Timeline 1850-1861

  • Uncle Tom's Cabin

    Uncle Tom's Cabin

    Uncle Tom's Cabin by Harriet Beecher Stowe was a novel that described the lives of slaves. She wrote it in response to the passing of the Fugitive Slave Act. It shows its brutality and its immorality and the emotional challenges that it causes. She argued that it went against the principles of Christianity, and it helped spread anti-slavery sentiment towards slavery and showed those who had not experienced slavery what it was like. Southerners believed that it lied about how bad slavery was.
  • Republican Party

    Republican Party

    The Republican Party was formed by former Whigs to stop the spread of slavery as they believed that the U.S. was founded on the principles of free society, so having slavery was against our principles.

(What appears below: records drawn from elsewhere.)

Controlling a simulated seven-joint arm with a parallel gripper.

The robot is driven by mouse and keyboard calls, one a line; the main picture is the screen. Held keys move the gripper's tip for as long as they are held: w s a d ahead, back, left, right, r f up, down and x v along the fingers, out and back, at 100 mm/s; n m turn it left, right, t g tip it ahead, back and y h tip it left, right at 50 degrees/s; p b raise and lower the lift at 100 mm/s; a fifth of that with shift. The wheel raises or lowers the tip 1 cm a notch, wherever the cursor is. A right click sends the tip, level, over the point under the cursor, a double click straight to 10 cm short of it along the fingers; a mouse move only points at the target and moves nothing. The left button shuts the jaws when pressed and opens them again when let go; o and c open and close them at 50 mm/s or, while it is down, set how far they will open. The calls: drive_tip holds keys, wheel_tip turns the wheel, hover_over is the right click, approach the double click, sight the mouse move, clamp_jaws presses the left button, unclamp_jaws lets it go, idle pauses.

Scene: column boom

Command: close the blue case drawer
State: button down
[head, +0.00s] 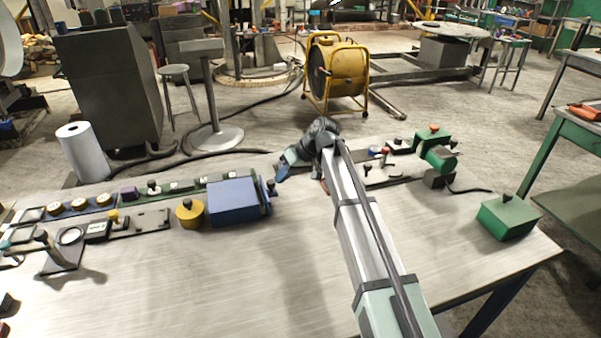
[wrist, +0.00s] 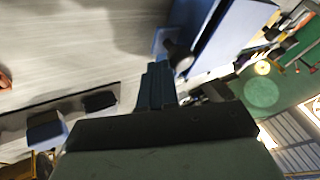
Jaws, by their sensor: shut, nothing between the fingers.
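The blue case (head: 233,201) sits on the table left of my gripper; its side also fills the upper right of the wrist view (wrist: 232,40). Its drawer front (head: 265,196), with a dark knob (head: 271,187), faces right toward my gripper and seems to stand slightly out from the case. The knob (wrist: 180,56) shows just beyond my fingers in the wrist view. My gripper (head: 281,175) is shut and empty, with its fingertips (wrist: 158,72) close beside the knob. I cannot tell whether they touch it.
A yellow round pot (head: 190,212) stands left of the case. Behind it runs a row of small panels and knobs. A green box (head: 507,217) and a green cylinder (head: 440,158) are on the right. The table front (head: 255,290) is clear.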

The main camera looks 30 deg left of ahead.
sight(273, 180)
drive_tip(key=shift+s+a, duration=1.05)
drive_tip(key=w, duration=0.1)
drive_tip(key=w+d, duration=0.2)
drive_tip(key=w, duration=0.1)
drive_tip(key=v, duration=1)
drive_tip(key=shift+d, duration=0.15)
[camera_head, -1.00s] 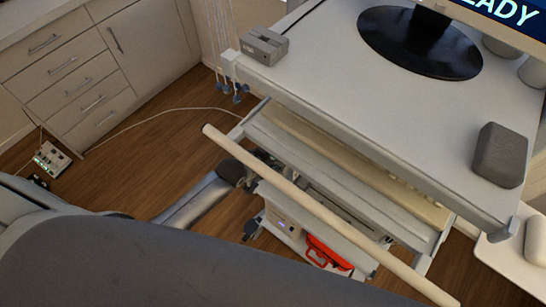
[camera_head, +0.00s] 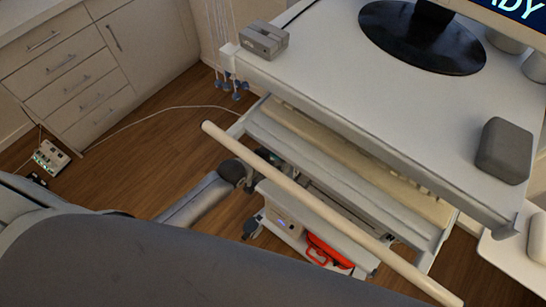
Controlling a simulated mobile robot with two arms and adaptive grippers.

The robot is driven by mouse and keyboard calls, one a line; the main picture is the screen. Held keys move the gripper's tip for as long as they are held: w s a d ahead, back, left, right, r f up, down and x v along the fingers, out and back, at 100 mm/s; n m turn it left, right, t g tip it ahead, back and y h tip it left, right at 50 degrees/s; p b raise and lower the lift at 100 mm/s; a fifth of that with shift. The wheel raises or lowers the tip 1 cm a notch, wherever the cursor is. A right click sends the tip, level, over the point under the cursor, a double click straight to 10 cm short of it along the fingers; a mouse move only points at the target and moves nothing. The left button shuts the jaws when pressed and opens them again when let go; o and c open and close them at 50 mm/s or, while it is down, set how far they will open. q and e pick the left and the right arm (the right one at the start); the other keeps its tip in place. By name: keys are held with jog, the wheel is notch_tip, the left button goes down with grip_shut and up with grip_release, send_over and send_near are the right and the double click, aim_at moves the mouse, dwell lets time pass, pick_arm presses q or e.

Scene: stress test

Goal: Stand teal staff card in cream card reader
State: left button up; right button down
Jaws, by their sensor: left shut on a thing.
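A small grey block (camera_head: 264,40) with a slot-like groove in its top stands on the far left corner of the cart top (camera_head: 345,75). It may be the card reader, though it looks grey rather than cream. I do not see the teal staff card. My right gripper is not in view.
A monitor on a round black base (camera_head: 421,40) stands at the back of the cart. A dark grey box (camera_head: 505,151) sits at its right. The pale handle bar (camera_head: 320,207) crosses in front. A red item (camera_head: 328,252) lies on the lower shelf. The middle of the cart top is clear.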

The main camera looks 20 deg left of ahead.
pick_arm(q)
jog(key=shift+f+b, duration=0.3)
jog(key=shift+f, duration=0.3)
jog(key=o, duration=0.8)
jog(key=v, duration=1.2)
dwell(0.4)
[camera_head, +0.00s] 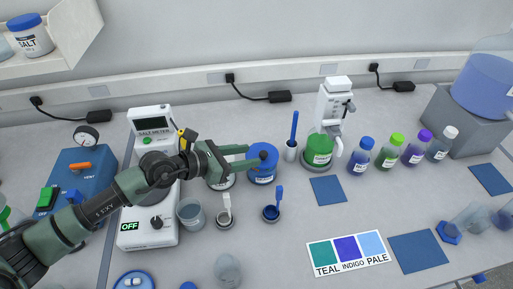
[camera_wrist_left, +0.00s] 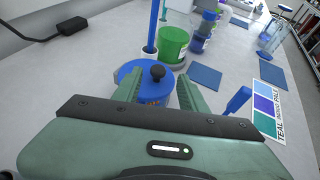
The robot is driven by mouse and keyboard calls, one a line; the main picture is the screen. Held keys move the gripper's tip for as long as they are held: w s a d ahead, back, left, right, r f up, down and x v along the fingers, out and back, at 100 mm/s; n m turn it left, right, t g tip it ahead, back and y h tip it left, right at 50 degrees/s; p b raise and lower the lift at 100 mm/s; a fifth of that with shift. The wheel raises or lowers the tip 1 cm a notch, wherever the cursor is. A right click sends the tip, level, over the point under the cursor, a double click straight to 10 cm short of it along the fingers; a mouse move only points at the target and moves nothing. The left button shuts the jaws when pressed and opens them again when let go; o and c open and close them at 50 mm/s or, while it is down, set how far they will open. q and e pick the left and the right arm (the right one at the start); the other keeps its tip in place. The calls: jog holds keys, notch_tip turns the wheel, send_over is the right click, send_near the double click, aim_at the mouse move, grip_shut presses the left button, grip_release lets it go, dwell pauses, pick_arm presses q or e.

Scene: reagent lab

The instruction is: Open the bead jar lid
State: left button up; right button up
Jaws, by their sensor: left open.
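A blue jar (camera_head: 263,177) with a blue lid and a dark round knob stands on the bench, and I take it for the bead jar; its label is too small to read. Its lid (camera_wrist_left: 132,68) and knob (camera_wrist_left: 158,72) show in the left wrist view, with the lid seated on the jar. My left gripper (camera_head: 253,156) reaches in from the left at lid height. In the left wrist view its open fingers (camera_wrist_left: 161,90) point toward the knob, one on each side, with nothing held. My right gripper is in neither view.
A green container (camera_head: 319,150) stands right of the jar below a white dispenser (camera_head: 335,104). A cup with a blue stick (camera_head: 292,150) is close beside the jar. Small pots with a white scoop (camera_head: 226,205) and a blue scoop (camera_head: 271,211) stand in front. A colour card (camera_head: 347,253) lies farther right.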

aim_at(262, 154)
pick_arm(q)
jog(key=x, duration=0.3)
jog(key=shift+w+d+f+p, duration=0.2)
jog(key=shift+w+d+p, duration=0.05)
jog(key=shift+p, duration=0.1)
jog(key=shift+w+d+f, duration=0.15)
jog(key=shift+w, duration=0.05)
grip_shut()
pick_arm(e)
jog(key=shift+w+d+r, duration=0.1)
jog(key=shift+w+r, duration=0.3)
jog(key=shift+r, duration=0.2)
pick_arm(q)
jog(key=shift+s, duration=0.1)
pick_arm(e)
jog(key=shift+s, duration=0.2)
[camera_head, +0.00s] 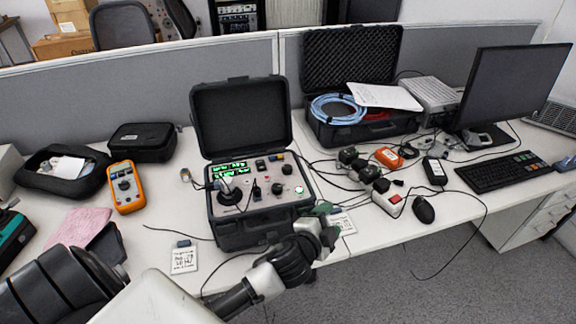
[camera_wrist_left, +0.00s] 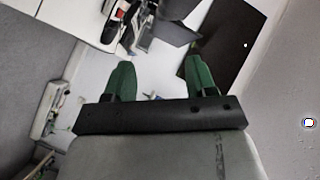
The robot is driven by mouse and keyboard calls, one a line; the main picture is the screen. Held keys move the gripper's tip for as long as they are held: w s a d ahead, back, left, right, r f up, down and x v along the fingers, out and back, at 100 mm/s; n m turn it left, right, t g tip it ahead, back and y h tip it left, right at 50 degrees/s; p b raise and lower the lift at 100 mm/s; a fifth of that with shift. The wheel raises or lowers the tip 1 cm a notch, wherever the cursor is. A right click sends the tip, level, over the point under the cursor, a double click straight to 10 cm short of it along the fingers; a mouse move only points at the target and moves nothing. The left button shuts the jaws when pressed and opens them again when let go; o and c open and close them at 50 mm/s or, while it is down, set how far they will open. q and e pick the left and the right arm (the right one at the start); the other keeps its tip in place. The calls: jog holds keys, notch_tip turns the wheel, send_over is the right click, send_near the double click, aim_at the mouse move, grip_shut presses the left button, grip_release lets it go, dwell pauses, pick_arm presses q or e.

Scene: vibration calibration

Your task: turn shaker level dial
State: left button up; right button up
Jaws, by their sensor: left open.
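The shaker unit is an open black case (camera_head: 240,237) near the front edge of the desk in the head view. Its grey panel has green lit displays (camera_head: 229,170), a round sensor post (camera_head: 227,191) at left and black dials (camera_head: 277,189) at right. The labels are too small to read, so I cannot tell which dial sets the level. My left gripper (camera_head: 326,222) is just right of the case, past its front right corner and apart from the dials. In the wrist view its two green fingers (camera_wrist_left: 161,78) are apart with nothing between them. My right gripper is not in view.
An orange multimeter (camera_head: 126,187) and black pouch (camera_head: 143,141) lie left. A second open case (camera_head: 352,131) with blue cable, a monitor (camera_head: 512,88) and a keyboard (camera_head: 505,170) stand right. Loose cables and adapters crowd the desk beside my gripper. A grey partition (camera_head: 150,85) runs behind.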

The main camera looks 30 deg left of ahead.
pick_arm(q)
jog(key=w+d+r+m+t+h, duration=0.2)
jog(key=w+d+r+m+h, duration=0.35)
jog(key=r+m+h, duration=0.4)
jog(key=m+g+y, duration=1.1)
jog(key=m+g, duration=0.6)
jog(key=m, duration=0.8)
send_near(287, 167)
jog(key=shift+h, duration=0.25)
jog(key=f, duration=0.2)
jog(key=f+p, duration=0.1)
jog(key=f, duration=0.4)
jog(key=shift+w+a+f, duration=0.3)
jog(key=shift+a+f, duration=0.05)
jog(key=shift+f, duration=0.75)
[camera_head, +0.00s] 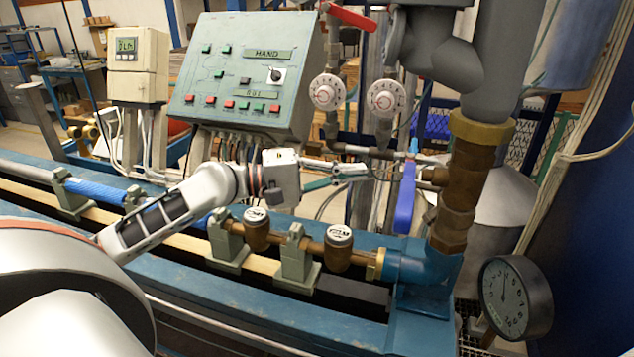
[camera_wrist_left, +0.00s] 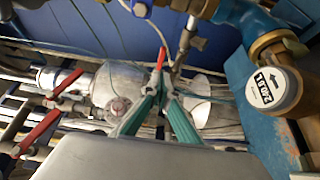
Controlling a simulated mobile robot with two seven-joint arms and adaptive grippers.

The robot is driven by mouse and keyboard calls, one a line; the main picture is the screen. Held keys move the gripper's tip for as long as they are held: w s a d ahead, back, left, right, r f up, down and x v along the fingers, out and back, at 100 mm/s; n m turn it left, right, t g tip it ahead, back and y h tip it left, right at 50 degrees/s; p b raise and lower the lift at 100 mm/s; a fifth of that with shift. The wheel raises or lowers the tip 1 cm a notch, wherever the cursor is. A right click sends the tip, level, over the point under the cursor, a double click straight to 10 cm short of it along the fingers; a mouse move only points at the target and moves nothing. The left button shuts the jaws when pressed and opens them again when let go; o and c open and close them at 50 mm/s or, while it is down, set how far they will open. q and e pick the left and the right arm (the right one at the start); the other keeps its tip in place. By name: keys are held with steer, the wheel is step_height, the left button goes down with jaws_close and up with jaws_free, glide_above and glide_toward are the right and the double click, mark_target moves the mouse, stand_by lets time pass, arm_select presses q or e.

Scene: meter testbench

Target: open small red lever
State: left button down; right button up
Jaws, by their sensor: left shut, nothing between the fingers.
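My left gripper (camera_head: 350,170) reaches in from the left above the pipe run, left of the blue lever (camera_head: 405,195). In the left wrist view its green fingers (camera_wrist_left: 160,88) come together at the tips, shut and empty. A small narrow red piece (camera_wrist_left: 161,58), which looks like the small red lever, shows just beyond the fingertips. I cannot tell whether they touch it. In the head view I cannot make this piece out. Larger red levers sit on pipes at the left of the wrist view (camera_wrist_left: 68,80) (camera_wrist_left: 40,133). My right gripper is not in view.
A larger red handle (camera_head: 350,17) is at the top of the head view. A control panel (camera_head: 250,65) stands behind the arm, with two white dials (camera_head: 327,92) (camera_head: 386,98) beside it. Round meters (camera_head: 338,236) line the lower pipe. A black gauge (camera_head: 515,297) is at right.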

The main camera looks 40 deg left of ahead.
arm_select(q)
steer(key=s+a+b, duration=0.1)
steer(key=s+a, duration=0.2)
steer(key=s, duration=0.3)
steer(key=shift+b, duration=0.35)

Its creation was fueled by the Nebraska-Kansas Act as it allowed for popular sovereignty. The election of their presidential candidate in the 1860 election, Abraham Lincoln, sparked the succession of Southern states and the resulting Civil War.
  • Kansas-Nebraska Act

    Kansas-Nebraska Act

    The Kansas-Nebraska Act, proposed by Stephen Douglas, organized two new western territories, Kansas and Nebraska, implemented popular sovereignty to decide if slavery was to be permitted, and it repealed the Missouri Compromise. It caused "Bleeding Kansas" helped fuel the Republican Party, and lead to more divide between the South and the North as each side saw how the other treated them over an issue like slavery.
  • Bloody Kansas

    Bloody Kansas

    Bloody Kansas was a period of violence between pro slavery and anti slavery settlers. It began because of the Kansas-Nebraska Act, which allowed for the settlers of the territories to decide using popular sovereignty whether they wanted slavery or not. Those for and against slavery would harm and kill one another in order to sway the voting in their favor, in order to give their side the majority in the Senate. The violence helped to further divide the nation as it showed the hate each side had.